-- start Data rows --
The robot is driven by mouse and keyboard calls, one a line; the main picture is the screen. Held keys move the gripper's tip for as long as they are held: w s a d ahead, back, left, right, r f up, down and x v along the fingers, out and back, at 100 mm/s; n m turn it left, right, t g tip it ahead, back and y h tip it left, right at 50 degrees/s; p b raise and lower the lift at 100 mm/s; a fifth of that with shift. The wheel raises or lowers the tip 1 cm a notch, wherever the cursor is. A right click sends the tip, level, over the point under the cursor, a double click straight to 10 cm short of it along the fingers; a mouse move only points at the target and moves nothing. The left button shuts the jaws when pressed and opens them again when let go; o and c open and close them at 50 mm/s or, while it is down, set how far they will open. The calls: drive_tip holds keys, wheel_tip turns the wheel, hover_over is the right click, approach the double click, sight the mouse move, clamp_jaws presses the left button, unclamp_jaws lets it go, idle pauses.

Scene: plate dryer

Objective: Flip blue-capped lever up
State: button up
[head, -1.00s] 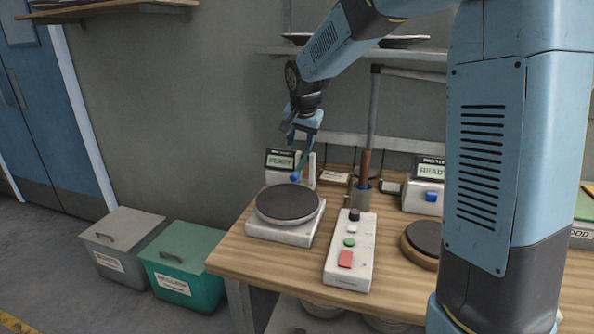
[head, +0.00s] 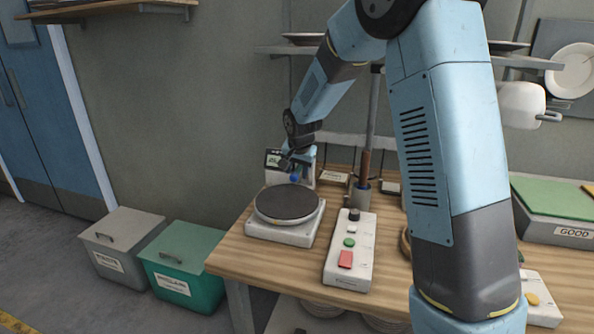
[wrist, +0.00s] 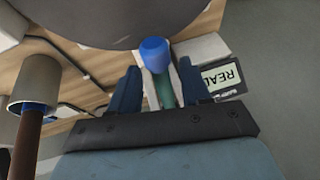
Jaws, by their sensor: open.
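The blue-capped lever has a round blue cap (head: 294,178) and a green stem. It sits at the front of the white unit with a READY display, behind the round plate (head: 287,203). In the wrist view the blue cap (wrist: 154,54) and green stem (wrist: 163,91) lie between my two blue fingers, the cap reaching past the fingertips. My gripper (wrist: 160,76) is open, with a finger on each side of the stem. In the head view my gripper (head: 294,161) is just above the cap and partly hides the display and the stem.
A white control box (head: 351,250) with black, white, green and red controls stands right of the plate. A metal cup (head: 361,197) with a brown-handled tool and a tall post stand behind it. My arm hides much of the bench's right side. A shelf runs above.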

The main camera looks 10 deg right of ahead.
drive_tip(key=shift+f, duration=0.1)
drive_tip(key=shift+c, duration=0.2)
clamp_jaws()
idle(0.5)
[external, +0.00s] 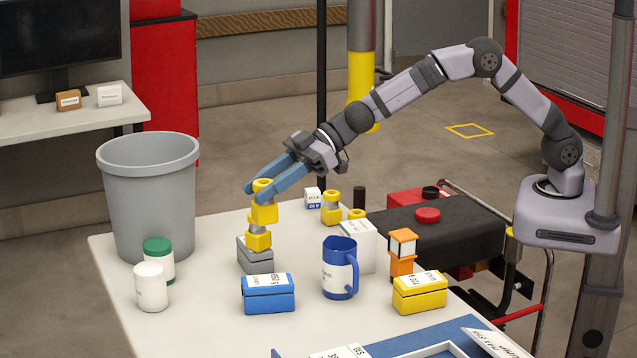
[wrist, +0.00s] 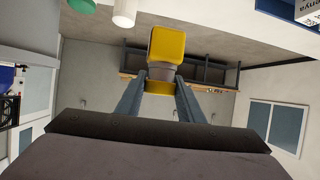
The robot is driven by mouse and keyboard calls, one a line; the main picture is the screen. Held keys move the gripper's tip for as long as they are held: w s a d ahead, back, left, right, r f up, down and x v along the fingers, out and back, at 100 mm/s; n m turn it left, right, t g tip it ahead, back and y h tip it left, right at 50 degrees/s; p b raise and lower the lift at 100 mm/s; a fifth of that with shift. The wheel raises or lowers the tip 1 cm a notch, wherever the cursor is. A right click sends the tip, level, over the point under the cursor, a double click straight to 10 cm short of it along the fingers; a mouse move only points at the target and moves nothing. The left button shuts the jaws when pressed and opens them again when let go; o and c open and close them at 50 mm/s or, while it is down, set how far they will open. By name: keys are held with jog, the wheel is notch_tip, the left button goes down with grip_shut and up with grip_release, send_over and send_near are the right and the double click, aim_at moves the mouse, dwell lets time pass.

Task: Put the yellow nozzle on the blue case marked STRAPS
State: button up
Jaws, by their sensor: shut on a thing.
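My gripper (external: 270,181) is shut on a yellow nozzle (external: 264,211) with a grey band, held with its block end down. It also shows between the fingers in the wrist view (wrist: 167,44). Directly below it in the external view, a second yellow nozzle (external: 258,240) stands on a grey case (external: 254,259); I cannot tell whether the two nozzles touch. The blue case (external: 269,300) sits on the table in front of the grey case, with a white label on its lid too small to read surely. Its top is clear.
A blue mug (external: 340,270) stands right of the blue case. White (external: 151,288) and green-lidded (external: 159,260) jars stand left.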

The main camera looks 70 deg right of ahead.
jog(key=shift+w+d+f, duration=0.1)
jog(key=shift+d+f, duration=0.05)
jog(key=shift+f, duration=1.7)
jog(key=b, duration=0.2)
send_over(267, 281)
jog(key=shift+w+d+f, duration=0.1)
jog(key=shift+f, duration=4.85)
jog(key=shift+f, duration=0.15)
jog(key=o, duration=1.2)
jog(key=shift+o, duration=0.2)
-- end Data rows --
- _Objective_
Omit every picture, then reproduce the rest of the listing exactly.

- _Correct result_
The robot is driven by mouse and keyboard calls, one a line; the main picture is the screen. Held keys move the gripper's tip for as long as they are held: w s a d ahead, back, left, right, r f up, down and x v along the fingers, out and back, at 100 mm/s; n m turn it left, right, t g tip it ahead, back and y h tip it left, right at 50 degrees/s; p b raise and lower the lift at 100 mm/s; a fifth of that with shift. The wheel raises or lowers the tip 1 cm a notch, wherever the cursor is. A right click sends the tip, level, over the point under the cursor, a double click straight to 10 cm short of it along the fingers; a mouse move only points at the target and moves nothing. The left button shuts the jaws when pressed and opens them again when let go; o and c open and close them at 50 mm/s or, while it is down, set how far they will open. The calls: drive_tip holds keys, wheel_tip turns the wheel, hover_over is the right click, approach the double click, sight the mouse move, clamp_jaws presses the left button, unclamp_jaws lets it go, idle pauses.

Scene: plate dryer

Objective: Flip blue-capped lever up
State: button up
[head, -1.00s] 
[head, +0.00s] 
[wrist, +0.00s] 
Jaws, by their sensor: open.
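The blue-capped lever has a round blue cap (head: 294,178) and a green stem. It sits at the front of the white unit with a READY display, behind the round plate (head: 287,203). In the wrist view the blue cap (wrist: 154,54) and green stem (wrist: 163,91) lie between my two blue fingers, the cap reaching past the fingertips. My gripper (wrist: 160,76) is open, with a finger on each side of the stem. In the head view my gripper (head: 294,161) is just above the cap and partly hides the display and the stem.
A white control box (head: 351,250) with black, white, green and red controls stands right of the plate. A metal cup (head: 361,197) with a brown-handled tool and a tall post stand behind it. My arm hides much of the bench's right side. A shelf runs above.

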The main camera looks 10 deg right of ahead.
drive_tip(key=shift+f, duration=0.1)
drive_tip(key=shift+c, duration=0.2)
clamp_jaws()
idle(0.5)
[external, +0.00s] 
[wrist, +0.00s] 
The robot is driven by mouse and keyboard calls, one a line; the main picture is the screen. Held keys move the gripper's tip for as long as they are held: w s a d ahead, back, left, right, r f up, down and x v along the fingers, out and back, at 100 mm/s; n m turn it left, right, t g tip it ahead, back and y h tip it left, right at 50 degrees/s; p b raise and lower the lift at 100 mm/s; a fifth of that with shift. The wheel raises or lowers the tip 1 cm a notch, wherever the cursor is. A right click sends the tip, level, over the point under the cursor, a double click straight to 10 cm short of it along the fingers; a mouse move only points at the target and moves nothing. The left button shuts the jaws when pressed and opens them again when let go; o and c open and close them at 50 mm/s or, while it is down, set how far they will open. By name: keys are held with jog, the wheel is notch_tip, the left button goes down with grip_shut and up with grip_release, send_over and send_near are the right and the double click, aim_at moves the mouse, dwell lets time pass.

Task: Put the yellow nozzle on the blue case marked STRAPS
State: button up
Jaws, by their sensor: shut on a thing.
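My gripper (external: 270,181) is shut on a yellow nozzle (external: 264,211) with a grey band, held with its block end down. It also shows between the fingers in the wrist view (wrist: 167,44). Directly below it in the external view, a second yellow nozzle (external: 258,240) stands on a grey case (external: 254,259); I cannot tell whether the two nozzles touch. The blue case (external: 269,300) sits on the table in front of the grey case, with a white label on its lid too small to read surely. Its top is clear.
A blue mug (external: 340,270) stands right of the blue case. White (external: 151,288) and green-lidded (external: 159,260) jars stand left.

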The main camera looks 70 deg right of ahead.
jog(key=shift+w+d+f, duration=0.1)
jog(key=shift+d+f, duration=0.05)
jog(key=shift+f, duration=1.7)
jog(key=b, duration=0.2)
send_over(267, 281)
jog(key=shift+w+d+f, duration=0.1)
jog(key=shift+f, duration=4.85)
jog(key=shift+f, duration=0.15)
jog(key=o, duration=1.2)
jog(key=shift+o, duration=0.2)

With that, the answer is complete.